Andy Bull in Paris 

Swimming the star of Olympic show but mistrust muddies the water

Marchand, Peaty, Ledecky and co mean the pool is stacked with big names despite shadow of Chinese doping scandal
  
  

French swimmer Léon Marchand
French swimmer Léon Marchand takes part in a training session at the Aquatic Stadium near Vichy. Photograph: Olivier Chassignole/AFP/Getty Images

You can’t miss Léon Marchand in Paris, his picture runs right up along all 200m of the only skyscraper in the city limits, the Tour Montparnasse. Marchand is 22 and has never won an Olympic medal, but he is one of the three French faces of the Games, along with Antoine Dupont and Victor Wembanyana. It means that for the first time since Michael Phelps set himself the impossible job of winning eight gold medals at Beijing in 2008, a swimmer is the star turn at the Olympics. It’s no coincidence that last year Marchand finally beat Phelps’ last surviving solo world record, in the 400m individual medley.

Marchand goes in four separate solo events in seven days, the 200m butterfly and 200m breaststroke, with the finals just an hour and a half apart on Wednesday evening, the 200m later in the week and the 400m medley, which is the first event up, on Sunday evening. That night he will share the top of the bill with Adam Peaty, who is trying to become the second man, after Phelps, to win the same event at three consecutive Games. There was a time Peaty was the nearest thing to a sure thing in sport, but he has had a rough three years since Tokyo, and, while he has set the fastest time in the world this year, he is still searching for his very best form.

He will need it, because he is racing against China’s Qin Haiyang, who won the world championships last year. Qin is a key character in the other great story of these Games. He is one of 11 Chinese swimmers competing here who tested positive for the performance-enhancing drug TMZ, but were cleared of any wrongdoing on the grounds that it was apparently caused by cross-contamination in the kitchen of a team hotel. The scandal has split the sport into two rival sides, one of them coalesced around the US, whose own national anti-doping association has been leading the calls for further investigation.

Several of the USA’s most high-profile athletes have already said they don’t feel sure they are taking part in a clean competition. Caeleb Dressel and Katie Ledecky, who have won seven gold medals each, have spoken out about it. Dressel gave a blunt “no” when asked if he had any confidence in the World Aquatics’ ability to police the sport, which was awkward given that the president was sitting three spots along at the same press conference.

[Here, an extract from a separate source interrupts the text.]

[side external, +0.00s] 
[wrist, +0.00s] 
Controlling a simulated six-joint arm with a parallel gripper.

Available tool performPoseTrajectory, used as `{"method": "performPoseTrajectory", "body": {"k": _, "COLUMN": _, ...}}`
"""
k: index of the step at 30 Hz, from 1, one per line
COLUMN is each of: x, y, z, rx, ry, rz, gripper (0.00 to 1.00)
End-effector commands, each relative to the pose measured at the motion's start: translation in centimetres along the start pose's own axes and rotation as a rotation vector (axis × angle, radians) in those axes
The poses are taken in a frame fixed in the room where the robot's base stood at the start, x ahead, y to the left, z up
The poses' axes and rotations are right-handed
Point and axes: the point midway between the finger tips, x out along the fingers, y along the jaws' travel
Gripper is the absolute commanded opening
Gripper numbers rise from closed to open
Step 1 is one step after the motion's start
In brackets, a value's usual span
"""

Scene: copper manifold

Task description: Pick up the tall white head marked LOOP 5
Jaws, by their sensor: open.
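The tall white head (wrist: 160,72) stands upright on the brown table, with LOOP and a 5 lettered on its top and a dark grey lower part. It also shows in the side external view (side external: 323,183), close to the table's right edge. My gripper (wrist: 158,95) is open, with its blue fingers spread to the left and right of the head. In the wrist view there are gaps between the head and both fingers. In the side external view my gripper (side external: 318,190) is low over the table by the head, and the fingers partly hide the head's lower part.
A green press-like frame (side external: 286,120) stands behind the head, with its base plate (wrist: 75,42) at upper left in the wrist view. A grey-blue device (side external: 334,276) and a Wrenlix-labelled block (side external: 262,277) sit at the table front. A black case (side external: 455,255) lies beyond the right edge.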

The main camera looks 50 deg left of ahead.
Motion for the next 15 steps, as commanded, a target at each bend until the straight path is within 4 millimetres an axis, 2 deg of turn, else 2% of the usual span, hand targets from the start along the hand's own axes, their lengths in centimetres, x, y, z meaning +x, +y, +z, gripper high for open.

The Chinese, meanwhile, feel aggrieved that they are being accused even after they have been cleared of wrongdoing by the World Anti-Doping Agency. Qin himself has spoken about an “American plot” to unsettle the team.

The governance in swimming has been lousy for decades, the Rio and Tokyo games were both overshadowed by the maladministration of doping cases. It’s become something of an Olympic tradition (there are others: Bert le Clos, better known as Chad’s Dad, arrived in Paris on Friday ready to see his boy compete again). While the current regime is trying to reform the sport, the efforts have been somewhat undermined by the fact that the man leading them, president Husain al-Musallam, was previously named by the US department of justice as a co-conspirator in a Fifa corruption scandal and is under investigation by the ethics commission of the Kuwaiti Olympic Committee.

The Olympics, then, isn’t just about the old rivalry between the USA and Australia – which will reach a height in the women’s 400m freestyle on Saturday night when Ledecky goes against reigning Olympic champion Ariarne Titmuss and the Canadian phenom Summer McIntosh – but also an even bigger one between the Chinese and the western teams. Marchand, and Great Britain’s Duncan Scott, will both need to beat another of the Chinese 11, Wang Shun, in the men’s 200m medley, in one of the big races of the week.

For the British team, everything will depend on the ability of Peaty, Scott, and their teammates to peak under the utmost pressure. They did it in Tokyo, which was the team’s most successful Games. But swimming, as GB’s head coach, Bill Furniss, often says, is a “fingertip sport” and wildly unpredictable. Tom Dean, the Olympic champion in the men’s 200m freestyle, didn’t even make it through the British trials. The man who beat him, Matt Richards, is another who will be in contention for a medal if he can peak at the right time.

Great Britain will hope to pick up medals in the relays. They will be favourites for the men’s 4x200m freestyle, and have a shot in the men’s 4x100m, men’s medley and the mixed medley, too, but they will still do well to match the eight medals they won in Tokyo. That said, Furniss does seem to have the knack of bringing the best out of them at these championships, and if Peaty and Scott can rise to the occasion, they may well inspire other contenders, like Ben Proud in the 50m freestyle, Freya Colbert in the two medleys, and Laura Stephens in the 200m butterfly, to do the same. Whatever happens, and whoever wins, it is going to be compelling viewing.